What does Black History month mean to you? Do you have to be black to celebrate black history? More so, do you have to be African American to celebrate black history? These are some of the questions I had to ask myself before I started writing this piece?
Black History month is an annual observance created by Carter G Woodson an African-American historian to honor African Americans and raise awareness of black history. The annual observance originated in the United States and was initial known as “Negro History week” Woodson termed the observance as “a celebration of people that many at the time believed had no place in history”. It became a month long annual celebration in February 1926. Over the years, it has gained official recognition in Canada and the United Kingdom.
The Association for the Study of African American Life and History (ASALH), an organization founded by Carter G Woodson, continues to fight for his legacy 105 years later.
Black History month for all
Before writing this piece, I’ll admit that I encountered some authenticity issues, who exactly is celebrating black history this month? I believe that we all have a responsibility to keep the legacy alive by educating ourselves on the importance of Black History and the impact it has on the entire world regardless of our skin colours and where we come from.
In a bid to unite all Africans, Julius Malema, a South African Pan-Africanist once said that all Africans are one regardless of where they were born. We all share a common ancestry, similar culture and worldviews. By celebrating Black History month as one, we all honor the whole of Black history, rooted in rites, rituals and intellectual traditions from across the African diaspora. Not only do we get to recognize 400 years of oppression but also celebrate black beauty, our pride, riches and fortitude. This is an opportunity to remind or rather educate our young ones on what it took to acquire our current level of freedom and confidence.

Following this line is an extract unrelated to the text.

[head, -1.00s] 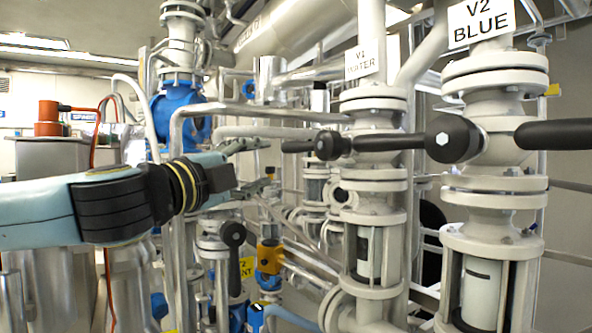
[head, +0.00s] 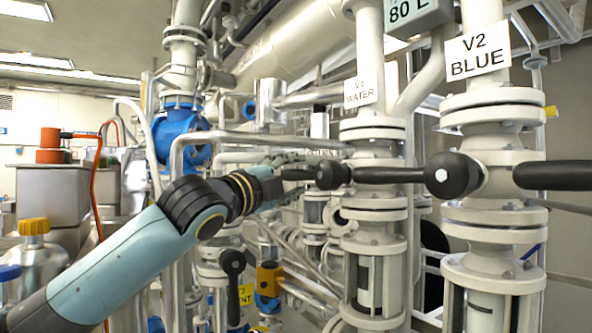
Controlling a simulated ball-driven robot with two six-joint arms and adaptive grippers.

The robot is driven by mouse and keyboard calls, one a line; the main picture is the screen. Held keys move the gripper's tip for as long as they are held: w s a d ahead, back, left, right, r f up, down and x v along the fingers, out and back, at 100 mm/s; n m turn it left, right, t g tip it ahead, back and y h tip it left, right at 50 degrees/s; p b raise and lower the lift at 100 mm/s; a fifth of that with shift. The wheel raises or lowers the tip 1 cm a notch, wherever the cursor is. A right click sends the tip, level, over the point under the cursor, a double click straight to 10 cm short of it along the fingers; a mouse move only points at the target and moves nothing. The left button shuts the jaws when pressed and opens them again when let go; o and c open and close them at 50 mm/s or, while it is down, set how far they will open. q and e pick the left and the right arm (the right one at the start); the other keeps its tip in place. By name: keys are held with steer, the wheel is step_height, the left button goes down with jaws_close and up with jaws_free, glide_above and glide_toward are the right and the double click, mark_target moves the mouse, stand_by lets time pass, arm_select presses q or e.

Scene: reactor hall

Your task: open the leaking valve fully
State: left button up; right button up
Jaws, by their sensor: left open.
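The V1 WATER valve (head: 373,152) stands on a pale vertical pipe right of centre. I cannot tell from the picture which valve leaks; no drip is clear. My right gripper is not in view.
Another black lever (head: 552,175) enters from the right edge. A lower black lever (head: 232,262) hangs down beside a yellow label. A horizontal pipe (head: 260,140) passes above my left gripper. A yellow-capped container (head: 35,260) stands at the lower left.

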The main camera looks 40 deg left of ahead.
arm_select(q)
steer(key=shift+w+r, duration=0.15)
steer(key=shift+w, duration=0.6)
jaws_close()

On this month, we get to share stories about our black heroes, from the likes of Harriet Tubman, Martin Luther King to Mansa Musa who brought a lot of pride to the Black community. We get to read poems by Maya Angelou, Alice Walker etc. and read books by the likes of Chinua Achebe, Amiri Baraka etc. Their level of literacy and dialect remains unmatched and continues to be an inspiration to current generations.
We get to observe present moments and achievements that bring pride to our community. As a race that has been through enough turmoil and segregation, electing a black president into an American office brought us a lot of pride among other globally recognized achievements.
So how exactly can you celebrate Black History month as a white person? This might be a bit tricky, you might feel like you don’t know enough or worry that it might be a form of cultural appropriation. You might even feel guilty and worry that actions of white supremacy, privilege and inequality might be the reason why Black History month is highly celebrated. But, we can’t all live in the past and blame ourselves for the mistakes committed by our ancestors; instead, we can choose to be better but still acknowledge the past. How exactly?
You can celebrate Black History month in genuine and uplifting ways. Start by recognizing black leaders in your community, tell your children about them and find ways to support them. You can opt to educate yourself about black history by learning about two or more people you’ve never heard about. Support black owned businesses as much as you can without prejudice. Interact with people of color like artisans on Urban Change Lab; get to understand their worldviews and ideologies. By doing this you’ll be creating multiracial invitation for a democratic and a just future for all.